[Begin]

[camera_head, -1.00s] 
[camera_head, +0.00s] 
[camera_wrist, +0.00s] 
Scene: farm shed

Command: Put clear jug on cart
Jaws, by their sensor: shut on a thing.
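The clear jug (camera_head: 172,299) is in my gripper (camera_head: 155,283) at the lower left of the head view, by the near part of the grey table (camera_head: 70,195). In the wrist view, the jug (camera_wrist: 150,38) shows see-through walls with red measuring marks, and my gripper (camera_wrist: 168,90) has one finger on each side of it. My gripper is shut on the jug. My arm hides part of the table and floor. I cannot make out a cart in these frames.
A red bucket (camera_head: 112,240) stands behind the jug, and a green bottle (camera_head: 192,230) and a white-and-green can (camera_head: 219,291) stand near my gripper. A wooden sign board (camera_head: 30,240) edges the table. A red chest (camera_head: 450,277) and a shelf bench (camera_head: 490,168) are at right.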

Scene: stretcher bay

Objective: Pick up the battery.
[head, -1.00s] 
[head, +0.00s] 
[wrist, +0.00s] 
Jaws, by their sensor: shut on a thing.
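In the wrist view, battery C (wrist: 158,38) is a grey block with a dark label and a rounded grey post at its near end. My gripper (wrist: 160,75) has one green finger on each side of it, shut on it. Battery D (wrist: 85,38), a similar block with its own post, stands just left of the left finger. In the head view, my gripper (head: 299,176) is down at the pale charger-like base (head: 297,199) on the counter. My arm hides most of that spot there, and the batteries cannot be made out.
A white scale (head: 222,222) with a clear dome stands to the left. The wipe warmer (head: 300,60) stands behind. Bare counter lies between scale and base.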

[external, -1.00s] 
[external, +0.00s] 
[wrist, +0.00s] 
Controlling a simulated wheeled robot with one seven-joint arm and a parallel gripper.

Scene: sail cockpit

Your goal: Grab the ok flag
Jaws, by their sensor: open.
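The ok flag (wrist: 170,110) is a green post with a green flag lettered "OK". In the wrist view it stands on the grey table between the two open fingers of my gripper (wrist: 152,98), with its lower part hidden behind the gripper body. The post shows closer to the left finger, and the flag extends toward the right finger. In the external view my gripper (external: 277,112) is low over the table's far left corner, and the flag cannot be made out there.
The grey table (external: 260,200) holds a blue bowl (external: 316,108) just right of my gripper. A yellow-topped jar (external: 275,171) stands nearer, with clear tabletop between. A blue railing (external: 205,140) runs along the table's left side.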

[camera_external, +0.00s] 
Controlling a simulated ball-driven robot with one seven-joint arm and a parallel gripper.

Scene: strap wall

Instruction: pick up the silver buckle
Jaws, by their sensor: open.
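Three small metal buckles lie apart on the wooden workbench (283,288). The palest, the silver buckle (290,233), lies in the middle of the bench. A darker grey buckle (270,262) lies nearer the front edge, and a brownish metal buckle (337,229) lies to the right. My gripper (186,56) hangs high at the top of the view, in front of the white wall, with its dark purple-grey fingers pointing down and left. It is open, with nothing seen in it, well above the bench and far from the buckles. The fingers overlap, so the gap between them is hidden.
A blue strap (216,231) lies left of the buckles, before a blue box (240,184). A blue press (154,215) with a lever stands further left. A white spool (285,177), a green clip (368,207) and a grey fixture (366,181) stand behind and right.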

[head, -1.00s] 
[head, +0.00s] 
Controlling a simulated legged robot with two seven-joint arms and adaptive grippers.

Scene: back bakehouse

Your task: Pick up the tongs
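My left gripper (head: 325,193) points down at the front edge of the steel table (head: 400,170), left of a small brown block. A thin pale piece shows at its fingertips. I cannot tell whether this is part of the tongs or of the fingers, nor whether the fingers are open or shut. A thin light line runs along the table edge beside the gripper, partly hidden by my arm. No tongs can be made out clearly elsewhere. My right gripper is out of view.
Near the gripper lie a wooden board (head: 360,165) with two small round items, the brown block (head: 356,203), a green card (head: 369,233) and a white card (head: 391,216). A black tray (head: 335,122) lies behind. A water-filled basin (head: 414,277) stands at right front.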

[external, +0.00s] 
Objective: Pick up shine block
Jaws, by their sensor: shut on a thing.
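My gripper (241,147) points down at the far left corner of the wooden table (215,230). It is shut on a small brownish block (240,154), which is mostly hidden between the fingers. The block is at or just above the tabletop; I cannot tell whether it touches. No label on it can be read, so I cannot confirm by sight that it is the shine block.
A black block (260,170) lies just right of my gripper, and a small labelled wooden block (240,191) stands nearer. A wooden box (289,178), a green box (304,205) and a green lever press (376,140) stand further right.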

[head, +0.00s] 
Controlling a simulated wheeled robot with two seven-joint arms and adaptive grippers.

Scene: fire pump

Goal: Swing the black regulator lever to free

[End]

- **What you should do**
Without changing a word, restate the whole listing.

- **Response to the exercise**
[camera_head, -1.00s] 
[camera_head, +0.00s] 
[camera_wrist, +0.00s] 
Scene: farm shed

Command: Put clear jug on cart
Jaws, by their sensor: shut on a thing.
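The clear jug (camera_head: 172,299) is in my gripper (camera_head: 155,283) at the lower left of the head view, by the near part of the grey table (camera_head: 70,195). In the wrist view, the jug (camera_wrist: 150,38) shows see-through walls with red measuring marks, and my gripper (camera_wrist: 168,90) has one finger on each side of it. My gripper is shut on the jug. My arm hides part of the table and floor. I cannot make out a cart in these frames.
A red bucket (camera_head: 112,240) stands behind the jug, and a green bottle (camera_head: 192,230) and a white-and-green can (camera_head: 219,291) stand near my gripper. A wooden sign board (camera_head: 30,240) edges the table. A red chest (camera_head: 450,277) and a shelf bench (camera_head: 490,168) are at right.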

Scene: stretcher bay

Objective: Pick up the battery.
[head, -1.00s] 
[head, +0.00s] 
[wrist, +0.00s] 
Jaws, by their sensor: shut on a thing.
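In the wrist view, battery C (wrist: 158,38) is a grey block with a dark label and a rounded grey post at its near end. My gripper (wrist: 160,75) has one green finger on each side of it, shut on it. Battery D (wrist: 85,38), a similar block with its own post, stands just left of the left finger. In the head view, my gripper (head: 299,176) is down at the pale charger-like base (head: 297,199) on the counter. My arm hides most of that spot there, and the batteries cannot be made out.
A white scale (head: 222,222) with a clear dome stands to the left. The wipe warmer (head: 300,60) stands behind. Bare counter lies between scale and base.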

[external, -1.00s] 
[external, +0.00s] 
[wrist, +0.00s] 
Controlling a simulated wheeled robot with one seven-joint arm and a parallel gripper.

Scene: sail cockpit

Your goal: Grab the ok flag
Jaws, by their sensor: open.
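The ok flag (wrist: 170,110) is a green post with a green flag lettered "OK". In the wrist view it stands on the grey table between the two open fingers of my gripper (wrist: 152,98), with its lower part hidden behind the gripper body. The post shows closer to the left finger, and the flag extends toward the right finger. In the external view my gripper (external: 277,112) is low over the table's far left corner, and the flag cannot be made out there.
The grey table (external: 260,200) holds a blue bowl (external: 316,108) just right of my gripper. A yellow-topped jar (external: 275,171) stands nearer, with clear tabletop between. A blue railing (external: 205,140) runs along the table's left side.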

[camera_external, +0.00s] 
Controlling a simulated ball-driven robot with one seven-joint arm and a parallel gripper.

Scene: strap wall

Instruction: pick up the silver buckle
Jaws, by their sensor: open.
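Three small metal buckles lie apart on the wooden workbench (283,288). The palest, the silver buckle (290,233), lies in the middle of the bench. A darker grey buckle (270,262) lies nearer the front edge, and a brownish metal buckle (337,229) lies to the right. My gripper (186,56) hangs high at the top of the view, in front of the white wall, with its dark purple-grey fingers pointing down and left. It is open, with nothing seen in it, well above the bench and far from the buckles. The fingers overlap, so the gap between them is hidden.
A blue strap (216,231) lies left of the buckles, before a blue box (240,184). A blue press (154,215) with a lever stands further left. A white spool (285,177), a green clip (368,207) and a grey fixture (366,181) stand behind and right.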

[head, -1.00s] 
[head, +0.00s] 
Controlling a simulated legged robot with two seven-joint arms and adaptive grippers.

Scene: back bakehouse

Your task: Pick up the tongs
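My left gripper (head: 325,193) points down at the front edge of the steel table (head: 400,170), left of a small brown block. A thin pale piece shows at its fingertips. I cannot tell whether this is part of the tongs or of the fingers, nor whether the fingers are open or shut. A thin light line runs along the table edge beside the gripper, partly hidden by my arm. No tongs can be made out clearly elsewhere. My right gripper is out of view.
Near the gripper lie a wooden board (head: 360,165) with two small round items, the brown block (head: 356,203), a green card (head: 369,233) and a white card (head: 391,216). A black tray (head: 335,122) lies behind. A water-filled basin (head: 414,277) stands at right front.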

[external, +0.00s] 
Objective: Pick up shine block
Jaws, by their sensor: shut on a thing.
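My gripper (241,147) points down at the far left corner of the wooden table (215,230). It is shut on a small brownish block (240,154), which is mostly hidden between the fingers. The block is at or just above the tabletop; I cannot tell whether it touches. No label on it can be read, so I cannot confirm by sight that it is the shine block.
A black block (260,170) lies just right of my gripper, and a small labelled wooden block (240,191) stands nearer. A wooden box (289,178), a green box (304,205) and a green lever press (376,140) stand further right.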

[head, +0.00s] 
Controlling a simulated wheeled robot with two seven-joint arms and adaptive grippers.

Scene: fire pump

Goal: Swing the black regulator lever to free

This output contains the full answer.